Silke Rudolph: Der Lockdown hat ein Vakuum geschaffen. Und ich glaube, dass
wir dadurch Zeit haben, über unseren Konsum nachzudenken. Zwischendurch gab
es ja Öffnungsphasen, in denen alle sofort wieder bei Zara und H&M Schlange
standen. Das hat mich etwas erstaunt. Ich dachte, das letzte Jahr hätte uns
vielleicht gezeigt, dass wir den Konsum gar nicht so sehr brauchen. Das ist
aber augenscheinlich nicht der Fall.
Sind die Konsument*innen selbst verantwortlich?
Natürlich!
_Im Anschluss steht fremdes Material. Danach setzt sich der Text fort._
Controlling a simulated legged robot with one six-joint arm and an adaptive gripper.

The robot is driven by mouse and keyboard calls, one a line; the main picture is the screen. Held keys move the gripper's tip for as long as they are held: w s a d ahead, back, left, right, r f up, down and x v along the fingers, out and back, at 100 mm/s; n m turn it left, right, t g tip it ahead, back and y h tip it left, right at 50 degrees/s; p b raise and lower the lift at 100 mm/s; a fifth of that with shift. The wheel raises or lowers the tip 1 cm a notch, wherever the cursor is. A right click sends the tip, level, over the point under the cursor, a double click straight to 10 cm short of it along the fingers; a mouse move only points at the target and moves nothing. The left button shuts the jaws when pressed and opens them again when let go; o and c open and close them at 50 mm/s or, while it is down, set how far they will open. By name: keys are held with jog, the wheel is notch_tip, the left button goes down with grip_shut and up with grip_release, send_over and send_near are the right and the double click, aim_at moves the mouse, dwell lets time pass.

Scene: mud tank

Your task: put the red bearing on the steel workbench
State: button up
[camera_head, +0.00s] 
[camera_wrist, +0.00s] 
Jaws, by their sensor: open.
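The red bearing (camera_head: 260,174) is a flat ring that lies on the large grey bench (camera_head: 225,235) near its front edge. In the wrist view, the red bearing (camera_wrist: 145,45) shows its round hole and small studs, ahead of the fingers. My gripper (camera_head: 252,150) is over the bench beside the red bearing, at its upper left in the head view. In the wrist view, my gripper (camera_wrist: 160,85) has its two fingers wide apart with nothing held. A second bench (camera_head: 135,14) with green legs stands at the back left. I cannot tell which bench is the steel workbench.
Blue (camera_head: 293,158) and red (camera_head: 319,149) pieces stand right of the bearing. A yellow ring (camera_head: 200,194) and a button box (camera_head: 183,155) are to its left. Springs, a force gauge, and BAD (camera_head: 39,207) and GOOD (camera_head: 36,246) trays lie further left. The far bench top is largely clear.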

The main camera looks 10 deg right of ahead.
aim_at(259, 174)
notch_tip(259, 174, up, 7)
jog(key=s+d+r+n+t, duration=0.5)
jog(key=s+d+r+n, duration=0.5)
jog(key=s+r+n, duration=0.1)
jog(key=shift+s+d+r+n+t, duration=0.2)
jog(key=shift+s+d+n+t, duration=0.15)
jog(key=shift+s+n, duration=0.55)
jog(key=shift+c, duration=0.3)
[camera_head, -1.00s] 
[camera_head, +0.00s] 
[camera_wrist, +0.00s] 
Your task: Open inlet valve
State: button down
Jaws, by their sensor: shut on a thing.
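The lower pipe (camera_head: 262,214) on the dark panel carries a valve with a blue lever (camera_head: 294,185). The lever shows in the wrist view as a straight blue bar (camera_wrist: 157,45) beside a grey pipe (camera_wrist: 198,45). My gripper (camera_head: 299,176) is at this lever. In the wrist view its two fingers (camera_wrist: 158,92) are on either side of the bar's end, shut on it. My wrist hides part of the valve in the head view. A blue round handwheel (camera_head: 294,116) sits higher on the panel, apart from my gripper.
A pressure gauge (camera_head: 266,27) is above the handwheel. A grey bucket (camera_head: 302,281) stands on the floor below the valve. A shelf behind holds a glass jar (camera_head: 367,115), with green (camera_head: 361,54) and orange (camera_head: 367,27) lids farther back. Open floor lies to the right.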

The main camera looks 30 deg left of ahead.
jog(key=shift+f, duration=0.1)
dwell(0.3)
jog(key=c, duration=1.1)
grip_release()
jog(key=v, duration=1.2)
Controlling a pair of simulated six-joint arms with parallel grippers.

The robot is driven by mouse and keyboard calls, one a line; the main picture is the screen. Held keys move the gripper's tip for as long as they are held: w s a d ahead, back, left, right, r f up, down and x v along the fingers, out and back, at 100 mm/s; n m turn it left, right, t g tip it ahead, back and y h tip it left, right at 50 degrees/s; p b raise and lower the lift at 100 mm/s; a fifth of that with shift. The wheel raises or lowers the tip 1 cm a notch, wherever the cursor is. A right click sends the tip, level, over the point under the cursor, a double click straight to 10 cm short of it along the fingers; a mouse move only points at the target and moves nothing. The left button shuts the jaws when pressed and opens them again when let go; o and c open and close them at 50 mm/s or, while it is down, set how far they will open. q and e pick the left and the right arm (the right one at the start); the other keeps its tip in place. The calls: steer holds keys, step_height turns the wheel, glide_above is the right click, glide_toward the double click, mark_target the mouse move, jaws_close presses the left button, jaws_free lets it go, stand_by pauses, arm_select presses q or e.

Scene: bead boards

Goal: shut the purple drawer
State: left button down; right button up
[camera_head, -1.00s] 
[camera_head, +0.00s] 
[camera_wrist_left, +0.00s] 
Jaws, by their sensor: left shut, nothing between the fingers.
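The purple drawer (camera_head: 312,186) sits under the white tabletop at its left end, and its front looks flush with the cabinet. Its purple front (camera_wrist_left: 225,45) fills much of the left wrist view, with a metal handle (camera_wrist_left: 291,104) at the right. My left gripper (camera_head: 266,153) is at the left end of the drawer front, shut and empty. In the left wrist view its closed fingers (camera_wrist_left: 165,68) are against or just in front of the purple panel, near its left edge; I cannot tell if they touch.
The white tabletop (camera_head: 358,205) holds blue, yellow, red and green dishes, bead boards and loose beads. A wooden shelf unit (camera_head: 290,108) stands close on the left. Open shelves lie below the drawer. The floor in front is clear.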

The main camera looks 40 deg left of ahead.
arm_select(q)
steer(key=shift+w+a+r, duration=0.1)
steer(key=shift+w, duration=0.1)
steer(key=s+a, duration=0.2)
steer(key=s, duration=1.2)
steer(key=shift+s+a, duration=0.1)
Wir müssen unser Leben komplett umstellen. Heute ist es nicht
vorstellbar, dass man früher vielleicht nur zwei Hosen besessen hat. Genau
das wäre aber eigentlich richtig. Man sollte die eigene Kleidung so lange
wie möglich verwenden, kreativ weiterverwerten und lokal produzieren.
Online-Versandhändler wie Amazon stehen ja momentan unter scharfer Kritik …
... das ist auch gut! Trotzdem ist es damit nicht getan. Unser Konsum ist
ein systemisches Problem, in dem wir gewissermaßen gefangen sind. Wir haben
verlernt, uns über andere Dinge als Konsum zu belohnen. Mich beschäftigt
vor allem, dass viele die Umweltschäden bei der Herstellung und die
Ausbeutung in den Produktionsländern ausblenden.
Das Problem ist eigentlich bekannt – warum wird trotzdem so langsam
gehandelt?
Ich glaube, unser Konsumverhalten ist seit Kindesalter erlernt und in unser
Belohnungssystem integriert. Solche Strukturen bricht man nur schwer auf.
Einige wenige Menschen arbeiten dem ganz bewusst entgegen, aber der
Großteil handelt sehr langsam. Damit sich wirklich etwas ändert, müssten
wir das Problem großflächig angehen. Wir müssen Produktionsstrukturen
gänzlich umwälzen. Nur so können wir strukturell Ergebnisse erzielen. Der
Einzelne kommt gegen das System nur schwer an.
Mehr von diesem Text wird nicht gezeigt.